Quora Answer : Why is philosophy considered to be a substandard way of thinking?

Mar 12, 2016

You can find someone to hate on everything. So having a few critics doesn't mean much.

Anything beyond this is probably :

a) philosophy is perceived as not delivering "practical results". Though this raises the question of what a practical result is. Or what kinds of results we want to get. The job of lawyers (in principle) is to produce "justice". Is justice a practical result? What if society ran more efficiently and effectively by tolerating a certain amount of injustice? Should law then be dismissed as not producing practical results?

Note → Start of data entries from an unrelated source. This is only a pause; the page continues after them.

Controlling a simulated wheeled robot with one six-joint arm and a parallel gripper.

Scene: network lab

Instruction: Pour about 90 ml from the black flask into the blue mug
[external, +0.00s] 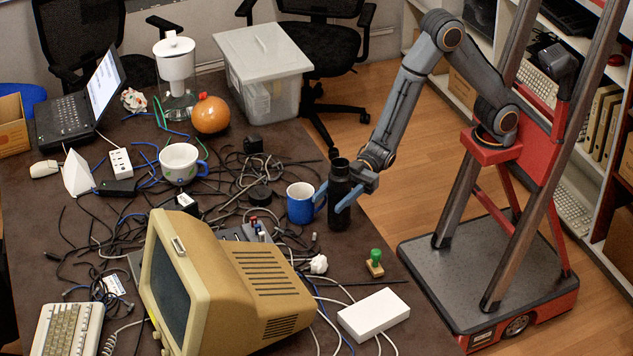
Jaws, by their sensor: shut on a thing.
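The black flask (339,212) stands upright at the right edge of the table in the external view. My gripper (334,196) is shut around the flask's body, with a blue finger on each side. The flask's mouth is up, and I cannot see what is inside. I cannot tell whether its base touches the table. The blue mug (300,206) stands upright just left of the flask, with its pale inside showing at the top. The left finger is very close to the mug; I cannot tell whether they touch.
A beige monitor (225,290) stands in front, left of a white box (373,315). Tangled cables (245,180) cover the middle.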

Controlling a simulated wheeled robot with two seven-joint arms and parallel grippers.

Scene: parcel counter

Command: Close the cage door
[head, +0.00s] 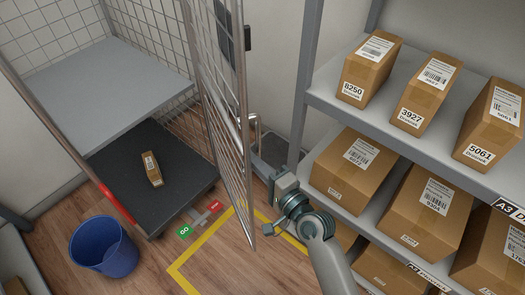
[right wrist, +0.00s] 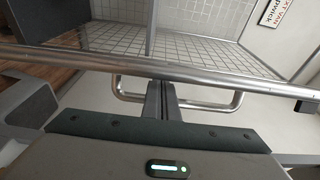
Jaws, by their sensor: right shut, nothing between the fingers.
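The cage door (head: 228,125) is a tall wire-mesh panel in a metal frame. It stands open, swung out from the roll cage toward the front. A U-shaped metal handle (head: 257,132) sticks out on its right side, and it also shows in the right wrist view (right wrist: 212,106). My right gripper (head: 262,168) is shut and empty, close to the door's right face by the handle. In the right wrist view its fingers (right wrist: 160,93) cross the handle, with tips near the door's frame tube (right wrist: 220,83). I cannot tell whether they touch. My left gripper is not in view.
The roll cage has a grey shelf (head: 105,88) and a dark base (head: 128,200) holding a small parcel (head: 152,168). A blue bin (head: 103,247) stands in front. Green and red pedals (head: 200,219) sit by the base. Parcel shelves (head: 310,150) stand close at right. Yellow tape (head: 203,256) marks the floor.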

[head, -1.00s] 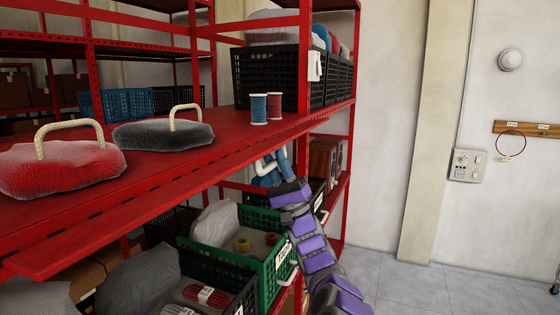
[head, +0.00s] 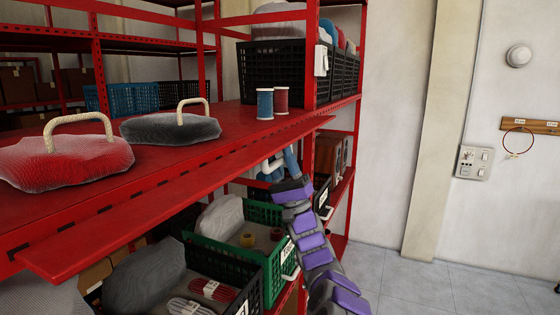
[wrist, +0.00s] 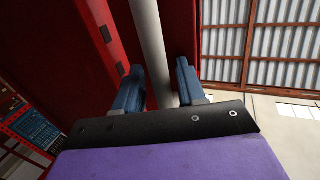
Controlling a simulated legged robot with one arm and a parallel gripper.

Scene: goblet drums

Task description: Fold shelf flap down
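The red shelf flap (head: 190,188) runs along the front edge of the red shelf and sticks outward, with a row of dark slots behind it. A pale bar (head: 270,164) shows under the flap near its right end. My gripper (head: 277,160) is at this bar, below the flap, partly hidden by my arm. In the wrist view a grey-white bar (wrist: 151,45) passes between the blue fingers of my gripper (wrist: 159,85). The fingers are apart, one on each side of the bar; whether they touch it I cannot tell. Red panel surface (wrist: 185,25) lies behind it.
On the shelf stand a red bag (head: 62,163), a dark bag (head: 168,130), a blue spool (head: 265,104), a red spool (head: 281,101) and a black crate (head: 270,70). Below are green (head: 272,270) and black crates. Floor to the right is clear.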

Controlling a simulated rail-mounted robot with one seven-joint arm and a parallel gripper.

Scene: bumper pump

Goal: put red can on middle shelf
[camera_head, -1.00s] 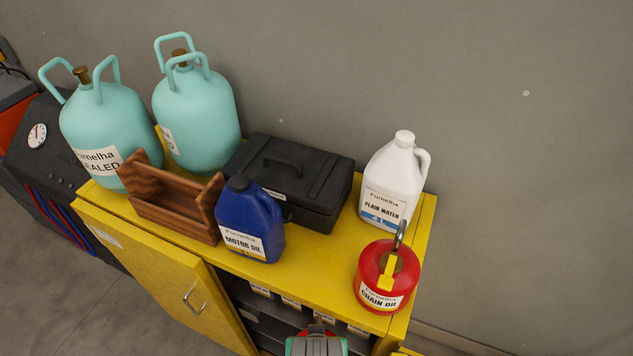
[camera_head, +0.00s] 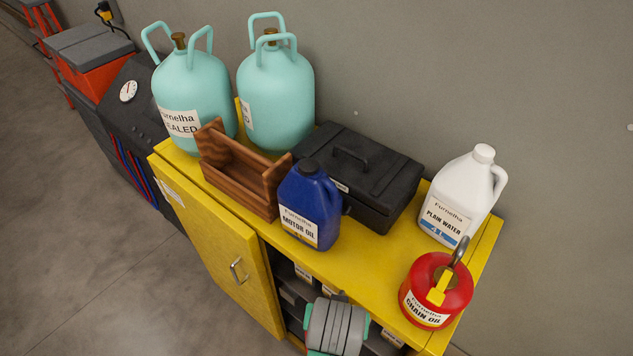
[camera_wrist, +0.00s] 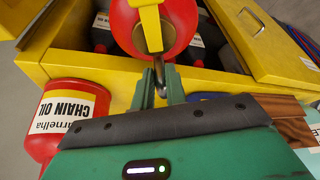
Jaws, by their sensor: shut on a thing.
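My gripper (camera_wrist: 159,82) is shut on the grey metal spout or hook of a red can (camera_wrist: 178,22) with a yellow strip on top. In the wrist view this can hangs before the cabinet's open front. In the head view my green and grey gripper body (camera_head: 338,325) is at the bottom, and the held can is hidden beneath it. A second red can (camera_head: 437,290), labelled Chain Oil, stands on the right end of the cabinet top; it also shows in the wrist view (camera_wrist: 62,125). The cabinet shelves (camera_head: 292,293) are partly visible; I cannot tell which is the middle one.
The yellow cabinet (camera_head: 375,268) carries a blue motor oil jug (camera_head: 310,205), a wooden carrier (camera_head: 237,180), a black toolbox (camera_head: 375,185), a white water jug (camera_head: 460,200) and two teal tanks (camera_head: 275,95). Its door (camera_head: 215,245) stands open at the left. Dark labelled containers (camera_wrist: 100,35) are inside.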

b) like lawyers, philosophers are professionally trained to construct arguments and know how to work with them. Unlike lawyers, they are not so focused on winning arguments. But philosophers know how to argue. How to argue both sides of a case. And their desire is often to keep the argument open. To prevent you fixing on a simple "solution". If you get into an argument with a philosopher, hoping for a quick win or a quick conclusion, you'll get frustrated.

Worse, it will seem like the philosopher is "moving the goal posts", changing the terms of engagement. Of course, the philosopher IS doing this. But THAT is the point. The job of the philosopher is to keep opening up new avenues of enquiry by looking again at things that appeared settled and starting to question them again.

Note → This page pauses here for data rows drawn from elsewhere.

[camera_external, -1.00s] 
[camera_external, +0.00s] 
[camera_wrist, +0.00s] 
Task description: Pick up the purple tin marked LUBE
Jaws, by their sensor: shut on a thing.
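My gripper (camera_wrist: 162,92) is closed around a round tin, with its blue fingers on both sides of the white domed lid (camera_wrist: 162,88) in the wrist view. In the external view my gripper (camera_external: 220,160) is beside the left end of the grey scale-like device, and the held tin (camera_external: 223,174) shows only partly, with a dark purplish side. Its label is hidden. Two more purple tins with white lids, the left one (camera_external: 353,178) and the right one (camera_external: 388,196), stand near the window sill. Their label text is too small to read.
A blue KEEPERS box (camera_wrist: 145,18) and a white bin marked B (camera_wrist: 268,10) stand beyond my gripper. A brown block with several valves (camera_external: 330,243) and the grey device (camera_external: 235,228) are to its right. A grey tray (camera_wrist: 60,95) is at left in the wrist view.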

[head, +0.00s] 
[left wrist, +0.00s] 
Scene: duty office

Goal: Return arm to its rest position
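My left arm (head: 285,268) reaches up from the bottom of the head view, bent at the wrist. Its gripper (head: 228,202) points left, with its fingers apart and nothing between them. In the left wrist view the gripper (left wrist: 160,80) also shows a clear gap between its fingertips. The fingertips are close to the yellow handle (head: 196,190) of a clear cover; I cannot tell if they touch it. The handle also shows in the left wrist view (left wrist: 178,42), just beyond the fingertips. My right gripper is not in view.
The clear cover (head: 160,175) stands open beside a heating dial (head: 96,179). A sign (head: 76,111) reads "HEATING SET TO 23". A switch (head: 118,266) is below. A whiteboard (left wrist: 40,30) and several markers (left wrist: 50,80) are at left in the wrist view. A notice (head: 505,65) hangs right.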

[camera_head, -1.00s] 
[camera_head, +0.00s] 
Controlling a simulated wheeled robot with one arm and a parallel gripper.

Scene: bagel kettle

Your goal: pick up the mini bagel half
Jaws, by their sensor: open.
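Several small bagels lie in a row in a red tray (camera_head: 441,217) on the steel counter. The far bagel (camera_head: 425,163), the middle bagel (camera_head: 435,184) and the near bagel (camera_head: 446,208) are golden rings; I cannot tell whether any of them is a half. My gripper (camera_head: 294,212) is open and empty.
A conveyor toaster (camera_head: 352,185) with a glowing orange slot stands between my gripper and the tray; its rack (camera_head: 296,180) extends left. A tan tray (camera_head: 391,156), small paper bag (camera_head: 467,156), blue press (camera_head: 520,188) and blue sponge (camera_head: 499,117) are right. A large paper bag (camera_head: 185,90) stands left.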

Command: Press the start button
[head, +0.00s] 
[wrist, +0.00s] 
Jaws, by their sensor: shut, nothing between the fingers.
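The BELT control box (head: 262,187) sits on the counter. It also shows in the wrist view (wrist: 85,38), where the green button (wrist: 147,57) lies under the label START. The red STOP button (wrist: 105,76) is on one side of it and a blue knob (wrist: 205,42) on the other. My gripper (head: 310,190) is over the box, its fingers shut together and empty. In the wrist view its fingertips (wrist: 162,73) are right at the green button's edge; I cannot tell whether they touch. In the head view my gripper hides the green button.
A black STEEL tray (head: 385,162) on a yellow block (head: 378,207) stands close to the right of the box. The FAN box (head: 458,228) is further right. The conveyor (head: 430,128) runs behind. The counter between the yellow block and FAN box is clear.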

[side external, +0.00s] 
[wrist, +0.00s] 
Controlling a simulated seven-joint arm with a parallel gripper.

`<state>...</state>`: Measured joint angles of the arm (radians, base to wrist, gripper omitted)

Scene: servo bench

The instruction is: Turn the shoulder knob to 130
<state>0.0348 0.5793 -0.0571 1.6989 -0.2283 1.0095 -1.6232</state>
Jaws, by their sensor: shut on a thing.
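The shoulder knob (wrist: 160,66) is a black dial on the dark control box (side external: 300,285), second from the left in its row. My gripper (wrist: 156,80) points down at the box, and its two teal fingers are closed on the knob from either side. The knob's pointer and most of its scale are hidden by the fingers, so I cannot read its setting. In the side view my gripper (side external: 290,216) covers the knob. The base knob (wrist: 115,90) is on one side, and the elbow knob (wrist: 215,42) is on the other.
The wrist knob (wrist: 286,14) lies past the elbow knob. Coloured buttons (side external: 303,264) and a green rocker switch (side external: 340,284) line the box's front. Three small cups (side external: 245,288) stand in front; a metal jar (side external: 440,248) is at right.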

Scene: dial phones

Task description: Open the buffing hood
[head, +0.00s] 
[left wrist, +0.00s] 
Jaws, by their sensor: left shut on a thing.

c) finally, philosophical suggestions can be "counter-intuitive". They go against the norms of common-sense. For some people, this is a negative in itself. But to be honest, science is also pretty anti-commonsensical these days. A person who dismisses philosophy because "obviously" the world is made of material rather than ideas, is hardly different from someone who dismisses Einstein because "obviously" relativity is bunk.